The trustees have requested instructions as to the persons to whom the income from the trust. created by paragraph fifth of decedent’s will is payable. After providing for the payment of debts, and making cer*216tain specific bequests, testator placed the residue of his estate in trust to be held as follows: 1 ‘ the annual net income thereof up to the sum of Two Thousand ($2,000) Dollars shall be paid to my said stepson Marvin (Smith) so long as he lives and in any year when the said annual net income is in excess of said sum of Two Thousand ($2,000) Dollars such excess shall be paid over in equal shares to my said stepson and to my said brother Henry (C. Nelson) during their respective lives and on the death of either the income that would have been received by the one so dying, had he lived shall during the life of the survivor, be paid over in equal shares to my sister Florence (R. Thomas) and my brother Dean (Nelson), but the trust shall terminate on the death of the survivor of said Marvin and Henry ”.

Upon the termination of the trust testator provided that the principal should be divided into seven parts, of varying percentage amounts, and paid over to certain charities, and other persons. Most of these residuary bequests are subject to the conditions of survivorship .of the legatee, or to agreement by the legatee to comply with various requirements imposed on the gifts by the testator.

The principal presently in the hands of the trustees amounts to about $117,000 and income in excess of $2,000 per annum is being realized from the trust corpus. Marvin Smith, the primary income beneficiary, is still living; Henry C. Nelson, the secondary life beneficiary, died in 1946 and thereafter payments of half the income in excess of $2,000 were made to Florence R. Thomas and Dean Nelson until October 16, 1951, when Dean Nelson died. The will makes no provision for disposition of the share of income formerly paid to Dean Nelson and the trustees ask instructions from the court as to the disposition of such income.

As paragraph fifth expressly provides that one half the income in excess of $2,000 “ be paid over in equal shares to my sister Florence and my brother, Dean ’ ’, it is clear that the testator did not intend the entire amount of excess income to be paid to Florence as the survivor of Florence and Dean (Matter of Cortright, 200 Misc. 281). As no other provision of the will relates to the excess income there is an intestacy as to this amount.

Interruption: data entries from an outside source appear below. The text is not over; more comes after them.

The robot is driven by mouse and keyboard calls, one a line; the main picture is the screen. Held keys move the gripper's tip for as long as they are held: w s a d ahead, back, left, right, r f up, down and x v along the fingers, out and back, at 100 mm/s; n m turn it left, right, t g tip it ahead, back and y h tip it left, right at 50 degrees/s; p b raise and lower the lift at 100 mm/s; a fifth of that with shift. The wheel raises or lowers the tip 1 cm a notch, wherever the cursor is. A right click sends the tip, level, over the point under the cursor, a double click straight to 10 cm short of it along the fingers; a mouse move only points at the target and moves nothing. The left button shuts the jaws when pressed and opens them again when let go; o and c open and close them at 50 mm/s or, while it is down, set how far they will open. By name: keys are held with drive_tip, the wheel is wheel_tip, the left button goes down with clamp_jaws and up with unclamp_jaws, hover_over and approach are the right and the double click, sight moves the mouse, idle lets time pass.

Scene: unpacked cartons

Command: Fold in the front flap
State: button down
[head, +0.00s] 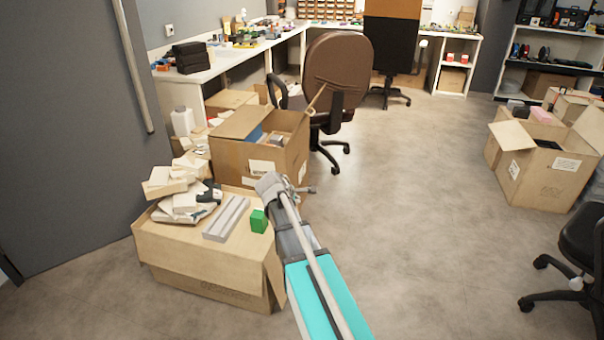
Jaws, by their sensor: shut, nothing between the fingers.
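A brown open carton (240,160) stands left of centre, with a white label on its front. A flap (240,122) lies at its upper left and another (317,98) stands up at its right rear. I cannot clearly make out a front flap on it. A lower carton (190,255) stands nearer, with things piled on its top; a flap-like panel (273,268) hangs at its right end. My gripper (312,190) is small in view, shut and empty, near the open carton's lower right front. My arm hides part of that area, so I cannot tell whether it touches.
White blocks (165,183), a grey channel piece (226,219) and a green block (259,221) lie on the lower carton. A brown office chair (335,70) stands behind the open carton. Another open carton (540,178) is at right. The middle floor (420,200) is clear.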

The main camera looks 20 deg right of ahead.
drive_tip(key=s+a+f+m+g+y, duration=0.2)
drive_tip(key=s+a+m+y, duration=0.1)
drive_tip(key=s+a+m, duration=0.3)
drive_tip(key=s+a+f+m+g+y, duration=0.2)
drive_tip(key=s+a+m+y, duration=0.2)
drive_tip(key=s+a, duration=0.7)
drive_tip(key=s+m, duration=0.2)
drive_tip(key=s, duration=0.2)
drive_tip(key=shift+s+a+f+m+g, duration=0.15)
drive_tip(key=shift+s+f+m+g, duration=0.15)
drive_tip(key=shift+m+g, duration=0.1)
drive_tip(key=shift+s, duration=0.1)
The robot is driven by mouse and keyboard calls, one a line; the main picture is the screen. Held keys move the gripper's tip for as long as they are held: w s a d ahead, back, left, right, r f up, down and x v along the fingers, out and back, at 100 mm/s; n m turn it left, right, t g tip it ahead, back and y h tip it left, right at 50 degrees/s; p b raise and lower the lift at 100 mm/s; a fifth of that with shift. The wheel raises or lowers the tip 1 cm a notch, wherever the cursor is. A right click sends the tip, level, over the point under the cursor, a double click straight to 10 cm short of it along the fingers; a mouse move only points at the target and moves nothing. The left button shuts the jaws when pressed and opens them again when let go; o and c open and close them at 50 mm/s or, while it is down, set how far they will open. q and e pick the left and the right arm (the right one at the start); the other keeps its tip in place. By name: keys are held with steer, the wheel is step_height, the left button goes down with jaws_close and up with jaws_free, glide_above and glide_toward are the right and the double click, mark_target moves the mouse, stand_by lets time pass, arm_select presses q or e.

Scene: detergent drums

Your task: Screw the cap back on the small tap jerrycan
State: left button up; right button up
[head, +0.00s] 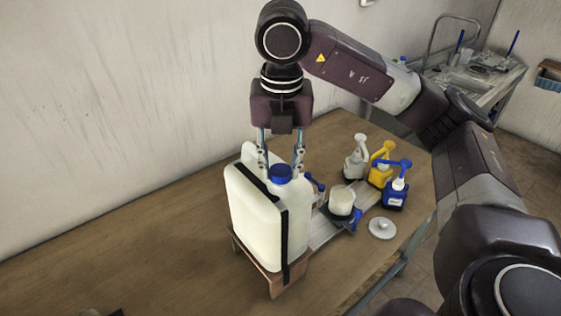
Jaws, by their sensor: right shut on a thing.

Where income is thus undisposed of by the will, section 63 of the Real Property Law provides that “ such rents and profits shall belong to the persons presumptively entitled to the next eventual estate.” Even though some of the presump*217tive remaindermen may ultimately fail to receive their respective shares of the corpus because of failure to meet the conditions imposed hy the testator, payment of proportionate shares of the income need not await the time when ultimate ownership of the property can be precisely ascertained as such a delay would permit the very accumulation which the law has forbidden and which section 63 was designed to avoid (Matter of Kohler, 96 Misc. 433; Matter of Eickelberg, 135 Misc. 581; Matter of Cortright, 200 Misc. 281, supra). Accordingly the court holds that the undisposed of trust income should be divided among and paid to the presumptive residuary legatees in the respective percentage amounts of trust principal to which such legatees are entitled.

Submit decree on notice settling the account accordingly.